Die Symbole sind gut gewählt, beispielsweise die schon erwähnten Pfirsiche als Verkörperung von Sinnlichkeit. In einer bereits viel diskutierten Szene, in der Elio mit Hilfe einer solchen Frucht masturbiert, könnte man eine ernsthaftere Variante der Kuchenszene aus „American Pie“ (1999) erblicken: „American Peach“, sozusagen.
Bleibt noch, das durchwegs exzellente Ensemble zu loben, allen voran Timothée Chalamet, der dem introvertierten Elio bei allem Naturalismus eine schöne geheimnisvolle Aura verleiht. Der Schauspieler zeigt hier ebenso sensible wie physische Darstellungskunst, denn Guadagnino rückt den knabenhaften Körper Chalamets (der Schauspieler während der Dreharbeiten bereits 20) ausführlich ins Bild – allerdings ohne in plakativ zu sensualisieren: Es geht um ein Erwachen, ein Erblühen. Regie und Schauspiel ergänzen sich wunderbar.

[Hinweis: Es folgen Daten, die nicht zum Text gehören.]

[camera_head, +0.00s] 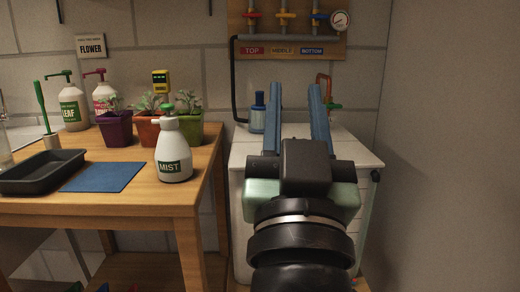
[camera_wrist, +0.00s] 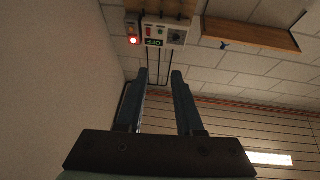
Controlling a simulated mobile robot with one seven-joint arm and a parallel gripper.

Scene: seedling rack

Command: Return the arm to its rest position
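My gripper (camera_head: 300,108) is in front of the white cabinet in the head view, its two blue fingers pointing up and spread apart. Nothing shows between the fingers. In the wrist view my gripper (camera_wrist: 157,95) is also open and empty, pointing toward the upper wall. My arm rises from the bottom of the head view, right of the wooden table.
The wooden table (camera_head: 140,196) at left holds a white MIST bottle (camera_head: 173,155), a black tray (camera_head: 42,172), a blue mat (camera_head: 104,177), potted seedlings and pump bottles. A blue bottle (camera_head: 257,115) stands on the white cabinet (camera_head: 240,160). A bare wall (camera_head: 450,140) is at right.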

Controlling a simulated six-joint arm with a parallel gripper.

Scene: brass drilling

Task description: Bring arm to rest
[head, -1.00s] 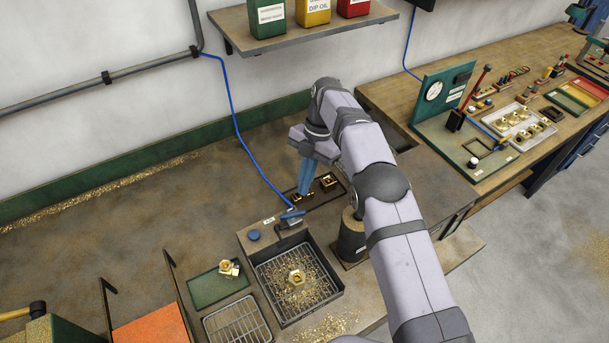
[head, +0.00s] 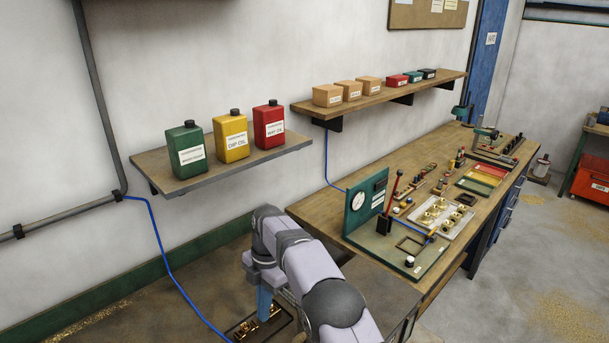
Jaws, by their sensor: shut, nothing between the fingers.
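My arm rises from the bottom of the head view and bends down at the wrist. My gripper (head: 264,306) points down with its blue fingers shut and nothing between them. Its tips are over or close to a dark tray (head: 284,322) that holds brass pieces (head: 246,328). I cannot tell whether the fingertips touch anything. The arm's links hide part of the bench to the right of the tray.
A shelf (head: 165,178) with green (head: 186,150), yellow (head: 230,137) and red (head: 268,126) cans hangs above the arm. A green gauge stand (head: 366,203) and a tray of brass parts (head: 441,216) stand on the right bench. A blue hose (head: 163,243) runs down behind the gripper.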

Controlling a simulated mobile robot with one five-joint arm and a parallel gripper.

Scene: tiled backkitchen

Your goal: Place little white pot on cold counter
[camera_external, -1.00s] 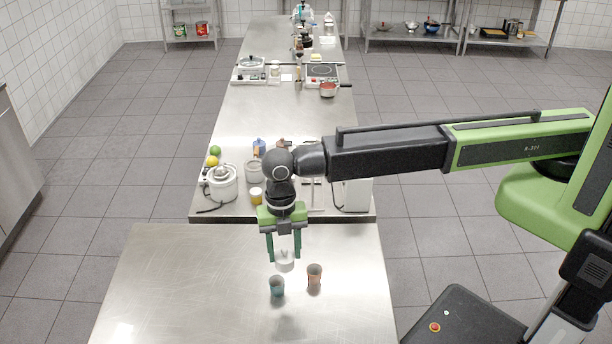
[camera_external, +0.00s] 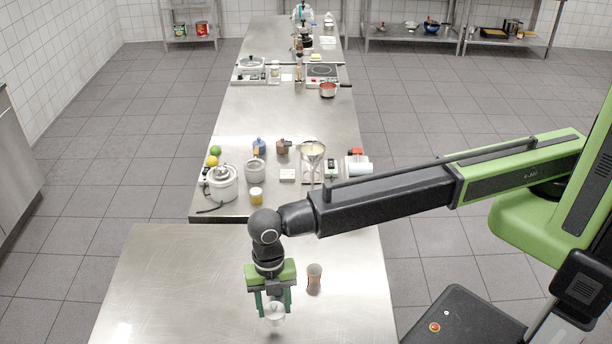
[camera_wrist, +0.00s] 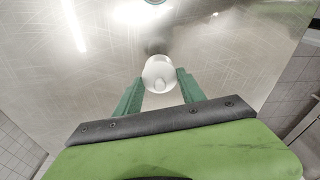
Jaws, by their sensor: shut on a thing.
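The little white pot (camera_external: 274,316) is between the fingers of my gripper (camera_external: 273,306), over the near steel counter (camera_external: 170,285). In the wrist view the pot (camera_wrist: 159,74) shows as a round white shape with a small knob, gripped between the two green fingers of my gripper (camera_wrist: 159,80). A dark shadow lies just beyond it on the steel. I cannot tell whether the pot touches the counter. Nothing marks which counter is the cold one.
A reddish cup (camera_external: 314,280) stands just right of my gripper. A teal cup is hidden behind my gripper in the external view. The near counter's left side is clear.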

Armie Hammer, der lange zögerte, die Rolle anzunehmen, liefert hier die wohl beste Leistung seiner bisherigen Karriere ab. Er ist großartig als der anfangs reservierte Amerikaner, der Elio erst allmählich an sich heranlässt und überzeugt schließlich auch in den zärtlichen, romantischen Szenen. Dass die Chemie zwischen den beiden Schauspielern schlichtweg grandios ist, ist ein weiterer Grund, warum Call Me by Your Name so gut funktioniert.
Wunderbar auch Michael Stuhlbarg, der zu den prononciertesten Nebendarstellern Hollywoods gehört. Hier spielt er mit einer Natürlichkeit auf, die seine Rolle zu etwas ganz Besonderem macht. Sein schon erwähnter Monolog gehört sicherlich zu den schönsten Momenten des Kinojahres.
Luca Guadagnino hat mittlerweile die Absicht geäußert, die Geschichte von Elio und Oliver weiterzuerzählen. Nicht bloß mit einer einzigen Fortsetzung, sondern gleich in Form eines Zyklus nach dem Vorbild von Truffauts „Antoine Doinel“-Reihe. Elio und Oliver über viele Jahre hinweg zu beobachten, darauf macht Call Me by Your Name große Lust.